Preparing for the Eighth
Sunday after Pentecost
Year B

Daily Readings for Friday
July 16, 2021

Prayer

Holy God of Israel, 

ever present and moving among your people, 

draw us near to you, 

that in place of hostility there may be peace; 

in place of loneliness, compassion; 

in place of aimlessness, direction; 

and in place of sickness, healing; 

through Christ Jesus, in whom you draw near to us. Amen.

 

Psalm 89:20-37

God’s steadfast love

 

I have found my servant David;

with my holy oil I have anointed him;

my hand shall always remain with him;

my arm also shall strengthen him.

The enemy shall not outwit him,

the wicked shall not humble him.

I will crush his foes before him

and strike down those who hate him.

My faithfulness and steadfast love shall be with him;

and in my name his horn shall be exalted.

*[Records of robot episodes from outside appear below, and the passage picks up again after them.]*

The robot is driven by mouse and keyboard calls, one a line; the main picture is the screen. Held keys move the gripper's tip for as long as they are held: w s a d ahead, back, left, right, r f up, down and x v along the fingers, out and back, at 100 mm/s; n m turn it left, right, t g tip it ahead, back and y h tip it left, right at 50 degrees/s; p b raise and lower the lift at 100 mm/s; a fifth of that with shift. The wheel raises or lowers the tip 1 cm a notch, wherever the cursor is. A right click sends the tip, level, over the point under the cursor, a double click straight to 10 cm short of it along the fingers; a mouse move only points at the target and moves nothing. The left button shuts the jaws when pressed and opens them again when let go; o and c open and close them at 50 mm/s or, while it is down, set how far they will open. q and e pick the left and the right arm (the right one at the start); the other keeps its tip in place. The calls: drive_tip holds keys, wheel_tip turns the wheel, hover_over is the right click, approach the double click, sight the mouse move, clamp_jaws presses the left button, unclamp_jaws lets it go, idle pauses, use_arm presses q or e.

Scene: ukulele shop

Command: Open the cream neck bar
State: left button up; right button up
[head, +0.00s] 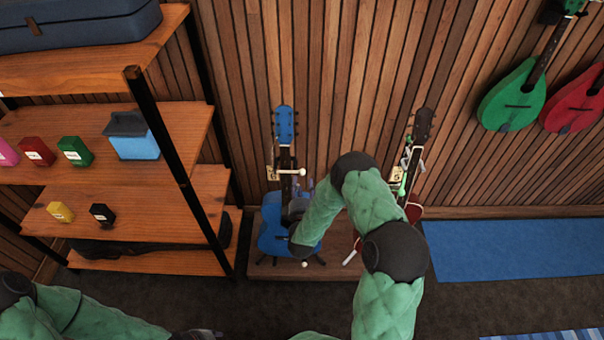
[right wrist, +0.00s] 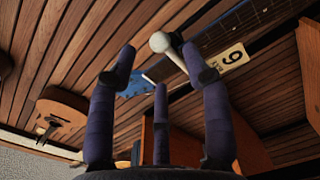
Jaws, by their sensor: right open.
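The cream neck bar (head: 290,171) lies across the neck of the blue guitar (head: 271,236), with a round cream knob at its right end. In the right wrist view the cream neck bar (right wrist: 160,42) shows its knob close up, just beyond and between my fingertips. My right gripper (head: 300,190) is open, its purple fingers pointing up just below the bar. In the right wrist view the fingers (right wrist: 159,62) are spread with nothing held. I cannot tell whether a finger touches the bar. My left arm lies at the lower left; its gripper is barely visible at the bottom edge.
The blue guitar stands on a low wooden plinth (head: 268,268), beside a numbered tag (head: 272,173). My right arm partly covers a second, red instrument (head: 414,212) to the right. A wooden shelf unit (head: 185,125) stands left. A blue mat (head: 510,250) lies right.

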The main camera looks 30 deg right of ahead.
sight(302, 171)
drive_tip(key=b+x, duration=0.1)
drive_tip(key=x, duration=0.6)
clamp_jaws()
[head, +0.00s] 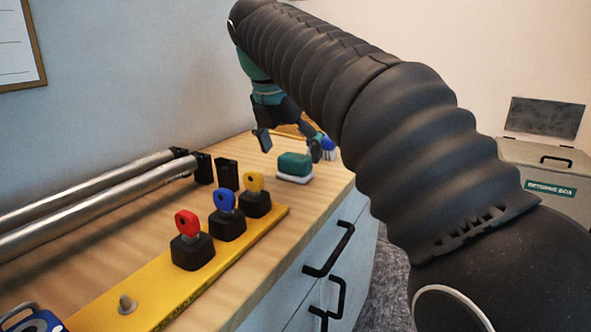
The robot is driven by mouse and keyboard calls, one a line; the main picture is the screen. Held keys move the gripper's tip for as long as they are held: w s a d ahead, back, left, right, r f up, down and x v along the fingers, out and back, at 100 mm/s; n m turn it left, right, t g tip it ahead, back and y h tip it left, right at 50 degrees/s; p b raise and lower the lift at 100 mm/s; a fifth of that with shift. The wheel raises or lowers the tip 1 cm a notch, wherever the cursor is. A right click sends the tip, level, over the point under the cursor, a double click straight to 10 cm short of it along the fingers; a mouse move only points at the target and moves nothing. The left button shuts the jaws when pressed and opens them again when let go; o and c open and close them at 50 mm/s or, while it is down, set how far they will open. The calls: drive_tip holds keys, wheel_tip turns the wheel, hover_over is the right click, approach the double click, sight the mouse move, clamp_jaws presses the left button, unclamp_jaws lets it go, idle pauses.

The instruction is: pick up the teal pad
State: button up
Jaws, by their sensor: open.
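The teal pad (294,163) lies on a white base (293,178) on the wooden counter, near its right edge. My gripper (293,146) is open and hangs close above and around the far side of the pad, with one finger to its left and the other to its right. I cannot tell whether the fingers touch the pad. A blue-tipped item with white bristles (328,147) shows just right of the pad, by the right finger. My arm hides the area to the right.
Black drawer handles (330,252) stick out at the front. A grey returns box (550,185) stands at right.

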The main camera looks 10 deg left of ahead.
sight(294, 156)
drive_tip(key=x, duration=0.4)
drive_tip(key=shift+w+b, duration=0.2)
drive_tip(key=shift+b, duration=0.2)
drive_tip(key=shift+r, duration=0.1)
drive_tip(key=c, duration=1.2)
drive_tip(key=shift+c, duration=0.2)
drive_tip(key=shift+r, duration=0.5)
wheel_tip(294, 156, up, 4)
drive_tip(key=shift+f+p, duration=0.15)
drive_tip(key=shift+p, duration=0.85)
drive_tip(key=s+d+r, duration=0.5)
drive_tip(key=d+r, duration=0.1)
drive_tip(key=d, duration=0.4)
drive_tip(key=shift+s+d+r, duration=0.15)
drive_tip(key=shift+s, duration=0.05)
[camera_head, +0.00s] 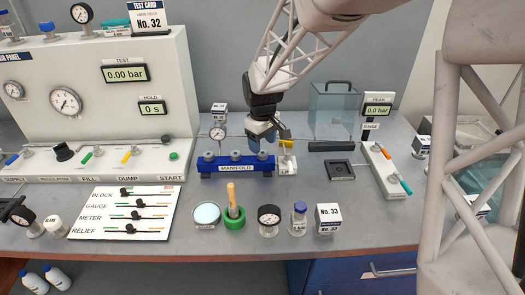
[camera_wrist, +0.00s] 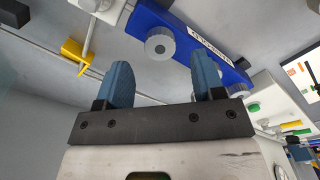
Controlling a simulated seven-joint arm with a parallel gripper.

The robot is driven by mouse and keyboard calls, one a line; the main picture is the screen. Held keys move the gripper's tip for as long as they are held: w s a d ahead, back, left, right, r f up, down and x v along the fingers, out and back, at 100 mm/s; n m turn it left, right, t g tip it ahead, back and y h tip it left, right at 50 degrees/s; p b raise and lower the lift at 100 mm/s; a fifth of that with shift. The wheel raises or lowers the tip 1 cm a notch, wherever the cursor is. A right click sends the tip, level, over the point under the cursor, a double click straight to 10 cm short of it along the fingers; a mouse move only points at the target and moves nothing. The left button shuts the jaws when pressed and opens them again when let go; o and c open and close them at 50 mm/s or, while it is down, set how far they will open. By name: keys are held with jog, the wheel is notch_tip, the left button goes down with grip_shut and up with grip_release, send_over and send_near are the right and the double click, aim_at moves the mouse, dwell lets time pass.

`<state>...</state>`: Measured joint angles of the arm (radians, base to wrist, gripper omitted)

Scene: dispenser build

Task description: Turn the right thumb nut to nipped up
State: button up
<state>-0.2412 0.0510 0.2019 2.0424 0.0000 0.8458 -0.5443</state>
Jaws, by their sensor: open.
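The blue manifold (camera_head: 237,169) lies on the bench, with three round grey thumb nuts along its top. The right thumb nut (camera_head: 262,156) is at the end by the yellow lever; it shows in the wrist view as a ridged grey disc (camera_wrist: 160,45). My gripper (camera_head: 264,142) is open and empty, above and behind the manifold's right end. In the wrist view its blue fingers (camera_wrist: 163,78) are apart, with the right nut ahead of the gap, not between the pads. The right finger partly hides another nut. I cannot tell how tight the right nut is.
A yellow-levered valve (camera_head: 287,143) stands just right of the manifold. A small gauge (camera_head: 217,133) and a No. 32 tag stand behind its left end. A green-ringed holder (camera_head: 235,215), jars and another gauge stand in front. A dark tray (camera_head: 340,170) lies right.

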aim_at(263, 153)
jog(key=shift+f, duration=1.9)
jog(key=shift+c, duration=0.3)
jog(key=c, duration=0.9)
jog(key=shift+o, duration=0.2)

I will set his hand on the sea

and his right hand on the rivers.

He shall cry to me, ‘You are my Father,

my God, and the Rock of my salvation!’

I will make him the firstborn,

the highest of the kings of the earth.

Forever I will keep my steadfast love for him,

and my covenant with him will stand firm.

I will establish his line forever,

and his throne as long as the heavens endure.

If his children forsake my law

and do not walk according to my ordinances,

if they violate my statutes

and do not keep my commandments,

then I will punish their transgression with the rod

and their iniquity with scourges;

but I will not remove from him my steadfast love,

or be false to my faithfulness.

I will not violate my covenant,

or alter the word that went forth from my lips.

Once and for all I have sworn by my holiness;

I will not lie to David.

His line shall continue forever,

and his throne endure before me like the sun.

It shall be established forever like the moon,

an enduring witness in the skies.”    Selah

 

1 Chronicles 14:1-2

Hiram builds David a house

 

King Hiram of Tyre sent messengers to David, along with cedar logs, and masons and carpenters to build a house for him. David then perceived that the Lord had established him as king over Israel, and that his kingdom was highly exalted for the sake of his people Israel.

 

Acts 17:16-31

Assurance for all through Christ

 

While Paul was waiting for them in Athens, he was deeply distressed to see that the city was full of idols. So he argued in the synagogue with the Jews and the devout persons, and also in the marketplace every day with those who happened to be there. Also some Epicurean and Stoic philosophers debated with him. Some said, “What does this babbler want to say?” Others said, “He seems to be a proclaimer of foreign divinities.” (This was because he was telling the good news about Jesus and the resurrection.) So they took him and brought him to the Areopagus and asked him, “May we know what this new teaching is that you are presenting? It sounds rather strange to us, so we would like to know what it means.” Now all the Athenians and the foreigners living there would spend their time in nothing but telling or hearing something new.

 

Then Paul stood in front of the Areopagus and said, “Athenians, I see how extremely religious you are in every way. For as I went through the city and looked carefully at the objects of your worship, I found among them an altar with the inscription, ‘To an unknown god.’ What therefore you worship as unknown, this I proclaim to you. The God who made the world and everything in it, he who is Lord of heaven and earth, does not live in shrines made by human hands, nor is he served by human hands, as though he needed anything, since he himself gives to all mortals life and breath and all things. From one ancestor he made all nations to inhabit the whole earth, and he allotted the times of their existence and the boundaries of the places where they would live, so that they would search for God and perhaps grope for him and find him—though indeed he is not far from each one of us. For ‘In him we live and move and have our being’; as even some of your own poets have said,

 

‘For we too are his offspring.’

 

Since we are God’s offspring, we ought not to think that the deity is like gold, or silver, or stone, an image formed by the art and imagination of mortals. While God has overlooked the times of human ignorance, now he commands all people everywhere to repent, because he has fixed a day on which he will have the world judged in righteousness by a man whom he has appointed, and of this he has given assurance to all by raising him from the dead.”

 

 

Prayer

Shepherd, God, 

your call us into a rhythm of work and rest 

that our lives may be the better for it. 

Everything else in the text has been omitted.